PS: St Bride’s is the journalists’ church. It’s where some of us get married or go to sing carols at Christmas and it’s where we hold memorials for friends and colleagues, before decamping to El Vino’s to swap memories. If you’ve ever wondered why Fleet Street became the centre for printing and newspapers, their website has a good explanation

Thursday, August 16, 2007

Two's company

Togetherness is tricky. It’s an odd thing to find yourself saying to a newly wed, but it’s true. As I told my daughter, however much you love someone, the day always comes when you wish they were somewhere else. Just so that you can do your own thing, in your own way, in your own time. On your own.

Take shopping, for instance. Most women complain that their men hate shopping. That they have to drag them to malls and supermarkets. My question is – why bother?

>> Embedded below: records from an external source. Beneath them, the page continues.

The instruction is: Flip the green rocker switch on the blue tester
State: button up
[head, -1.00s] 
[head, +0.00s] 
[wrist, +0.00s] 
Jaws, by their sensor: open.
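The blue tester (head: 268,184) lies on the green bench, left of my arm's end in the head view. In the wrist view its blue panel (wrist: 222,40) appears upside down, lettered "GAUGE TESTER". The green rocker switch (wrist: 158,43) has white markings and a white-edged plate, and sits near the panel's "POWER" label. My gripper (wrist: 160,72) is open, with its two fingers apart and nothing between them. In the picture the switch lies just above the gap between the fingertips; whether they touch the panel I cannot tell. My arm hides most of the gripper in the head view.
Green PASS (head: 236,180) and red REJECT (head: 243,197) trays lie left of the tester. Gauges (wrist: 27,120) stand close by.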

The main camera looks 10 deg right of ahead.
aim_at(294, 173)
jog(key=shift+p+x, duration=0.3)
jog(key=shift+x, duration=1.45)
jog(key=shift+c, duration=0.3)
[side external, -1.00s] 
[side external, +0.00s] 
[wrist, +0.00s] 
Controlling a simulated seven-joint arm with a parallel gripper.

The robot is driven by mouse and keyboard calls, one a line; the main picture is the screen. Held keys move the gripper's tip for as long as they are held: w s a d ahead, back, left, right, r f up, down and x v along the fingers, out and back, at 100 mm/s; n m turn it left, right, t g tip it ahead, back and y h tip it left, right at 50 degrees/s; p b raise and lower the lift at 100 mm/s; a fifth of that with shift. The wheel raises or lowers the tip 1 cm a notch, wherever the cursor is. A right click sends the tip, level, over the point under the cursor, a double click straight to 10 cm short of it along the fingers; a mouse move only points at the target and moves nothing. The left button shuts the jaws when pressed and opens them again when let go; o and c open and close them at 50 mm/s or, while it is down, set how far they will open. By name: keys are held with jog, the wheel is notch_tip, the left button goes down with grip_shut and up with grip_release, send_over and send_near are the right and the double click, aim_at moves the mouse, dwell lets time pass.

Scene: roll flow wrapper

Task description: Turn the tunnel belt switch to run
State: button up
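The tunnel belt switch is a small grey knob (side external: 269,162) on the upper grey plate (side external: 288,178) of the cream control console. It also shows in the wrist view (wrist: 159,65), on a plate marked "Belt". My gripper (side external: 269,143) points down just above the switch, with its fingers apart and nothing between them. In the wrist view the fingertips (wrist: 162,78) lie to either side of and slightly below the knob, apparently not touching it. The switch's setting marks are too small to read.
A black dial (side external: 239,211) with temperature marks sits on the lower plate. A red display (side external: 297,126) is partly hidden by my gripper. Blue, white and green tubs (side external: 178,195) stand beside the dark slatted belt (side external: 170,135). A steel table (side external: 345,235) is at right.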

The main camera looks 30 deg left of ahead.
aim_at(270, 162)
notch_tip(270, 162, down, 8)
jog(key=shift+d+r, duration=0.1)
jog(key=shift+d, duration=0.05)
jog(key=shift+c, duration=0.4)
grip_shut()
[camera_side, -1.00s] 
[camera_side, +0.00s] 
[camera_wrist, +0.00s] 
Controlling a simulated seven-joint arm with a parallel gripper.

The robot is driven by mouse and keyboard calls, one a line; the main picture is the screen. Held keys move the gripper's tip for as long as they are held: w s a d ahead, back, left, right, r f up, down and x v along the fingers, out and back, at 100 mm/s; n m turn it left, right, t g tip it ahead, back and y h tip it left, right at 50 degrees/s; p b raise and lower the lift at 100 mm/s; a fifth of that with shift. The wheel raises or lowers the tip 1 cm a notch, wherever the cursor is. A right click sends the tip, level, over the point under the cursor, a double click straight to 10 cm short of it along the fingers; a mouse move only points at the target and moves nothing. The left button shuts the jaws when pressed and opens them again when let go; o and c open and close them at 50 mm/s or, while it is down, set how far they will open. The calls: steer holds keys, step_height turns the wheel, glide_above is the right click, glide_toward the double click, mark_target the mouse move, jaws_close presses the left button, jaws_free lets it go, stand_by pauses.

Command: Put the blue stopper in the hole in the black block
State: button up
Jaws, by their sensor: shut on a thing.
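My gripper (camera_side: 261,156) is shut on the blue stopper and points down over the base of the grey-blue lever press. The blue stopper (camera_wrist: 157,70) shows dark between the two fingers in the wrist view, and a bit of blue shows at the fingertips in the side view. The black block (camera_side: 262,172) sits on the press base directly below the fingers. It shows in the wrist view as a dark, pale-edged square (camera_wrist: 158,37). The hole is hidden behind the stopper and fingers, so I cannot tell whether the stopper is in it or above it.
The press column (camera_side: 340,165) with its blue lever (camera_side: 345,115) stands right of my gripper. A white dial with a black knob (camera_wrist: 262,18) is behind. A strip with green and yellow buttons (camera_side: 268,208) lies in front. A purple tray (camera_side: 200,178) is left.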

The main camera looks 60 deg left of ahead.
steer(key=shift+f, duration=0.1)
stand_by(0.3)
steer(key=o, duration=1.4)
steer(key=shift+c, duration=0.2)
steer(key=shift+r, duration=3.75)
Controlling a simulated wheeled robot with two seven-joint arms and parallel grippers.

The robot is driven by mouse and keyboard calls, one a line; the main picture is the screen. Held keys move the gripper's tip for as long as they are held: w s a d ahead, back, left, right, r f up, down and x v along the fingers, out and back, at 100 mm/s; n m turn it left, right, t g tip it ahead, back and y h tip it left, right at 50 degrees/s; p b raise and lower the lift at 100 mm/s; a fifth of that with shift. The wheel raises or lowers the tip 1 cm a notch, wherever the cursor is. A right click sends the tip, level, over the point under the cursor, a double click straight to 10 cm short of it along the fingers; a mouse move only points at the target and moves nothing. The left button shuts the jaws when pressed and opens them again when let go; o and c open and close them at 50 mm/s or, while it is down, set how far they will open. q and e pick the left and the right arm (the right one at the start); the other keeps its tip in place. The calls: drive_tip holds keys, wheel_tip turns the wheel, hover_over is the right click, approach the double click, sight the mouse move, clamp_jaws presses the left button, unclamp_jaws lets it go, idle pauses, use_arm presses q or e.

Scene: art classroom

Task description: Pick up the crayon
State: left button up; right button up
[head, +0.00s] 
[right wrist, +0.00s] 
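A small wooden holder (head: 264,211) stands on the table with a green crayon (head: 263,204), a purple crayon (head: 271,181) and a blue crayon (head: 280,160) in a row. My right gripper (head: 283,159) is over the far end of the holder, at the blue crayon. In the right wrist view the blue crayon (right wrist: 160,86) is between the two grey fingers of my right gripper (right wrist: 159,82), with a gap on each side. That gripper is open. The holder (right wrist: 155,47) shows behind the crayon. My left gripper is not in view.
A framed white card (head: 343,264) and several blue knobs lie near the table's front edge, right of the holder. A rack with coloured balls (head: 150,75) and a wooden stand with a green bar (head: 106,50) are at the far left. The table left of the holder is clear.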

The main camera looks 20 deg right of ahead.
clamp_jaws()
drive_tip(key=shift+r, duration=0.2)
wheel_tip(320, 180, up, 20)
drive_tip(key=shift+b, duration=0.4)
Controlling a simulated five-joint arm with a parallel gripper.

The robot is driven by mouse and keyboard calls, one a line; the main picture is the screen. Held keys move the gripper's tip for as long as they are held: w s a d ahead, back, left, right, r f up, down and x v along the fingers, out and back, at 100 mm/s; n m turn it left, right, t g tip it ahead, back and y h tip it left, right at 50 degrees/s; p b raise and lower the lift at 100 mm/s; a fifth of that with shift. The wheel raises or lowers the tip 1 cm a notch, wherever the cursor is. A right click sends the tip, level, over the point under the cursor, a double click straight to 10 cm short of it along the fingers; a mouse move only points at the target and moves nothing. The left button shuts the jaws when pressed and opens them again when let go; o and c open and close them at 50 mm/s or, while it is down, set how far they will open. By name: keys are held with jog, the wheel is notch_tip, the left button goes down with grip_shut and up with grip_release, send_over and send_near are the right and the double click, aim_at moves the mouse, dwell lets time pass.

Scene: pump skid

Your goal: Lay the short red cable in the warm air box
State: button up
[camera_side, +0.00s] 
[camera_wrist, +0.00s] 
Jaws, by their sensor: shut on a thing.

I’m married to someone who likes shopping. Only he shops in a different way to me. He plans each trip with military precision. Operation Brent Cross usually involves a series of missions (buy new socks, check out laptops in Apple Store, get birthday present for grandson in Early Learning Centre) carried out at maximum speed in order to return to base by the time the football kicks off on tv.

My way of shopping couldn’t be more different. I may have a vague objective (present for friend’s birthday next month) but I’m quite happy to go into a number of stores seeking inspiration while simultaneously keeping an eye out for: a) an outfit to wear to the birthday party that would be nicer than anything I currently own, b) a pair of shoes to replace the ones I wear when it rains, only I can’t any more because one of the soles has split and c) a bean-bag because my daughter wants one and I’d like to know how much they cost.

It’s quite possible I’ll come back hours later empty-handed. But it's a sure bet that I won't be greeted with ‘Hallo darling,’ but ‘What took you so long?’

Thursday, August 9, 2007

Mirror, Mirror

Thanks must go to the Mirror newspaper for alerting me to another must-see tv programme about weddings (ITV1 tonight). This young lady staggered down the aisle in a crystal-encrusted dress weighing 20 stone.

Tuesday, August 7, 2007

One Big Con?

I have a confession to make. I have been sneakily watching The Big Day on bbc tv. The show is a cross between a house makeover – in this case it’s a venue – and a wedding reality show.

The premise is that some poor couple on a limited budget allow their families to get together with the BD’s ‘experts’ to arrange their wedding in the space of a week. The bride has no idea what her dress will look like, and neither bride nor groom knows where the reception will be held. Will it be in a Scout hut or a stately home? Will the theme be Hollywood – or Robin Hood?

I am clearly not the only wedding-obsessive who’s been watching this. Nor am I the only one who thinks the Beeb’s been cheating again. Rose, who’s been chatting on, says:

I absolutely am so impressed by what they achieve on that show! They actually brought the beach indoors- very fab- but was anybody else wondering like me? How on earth would they get it back outside again?!!! We never get to see the tidying up that must go into it after the event- it must have taken a while! Also, is it just me or at the end when they total up the cost of everything are there parts that are deliberately missed out such as the wedding make-up, hair, suit hire, accessories, church venue costs, transport, or is that all included in the price - because if it is I'm very impressed that they could produce everything with just £7000!!

Exactly. I smelt a rat, too. I think we should be told.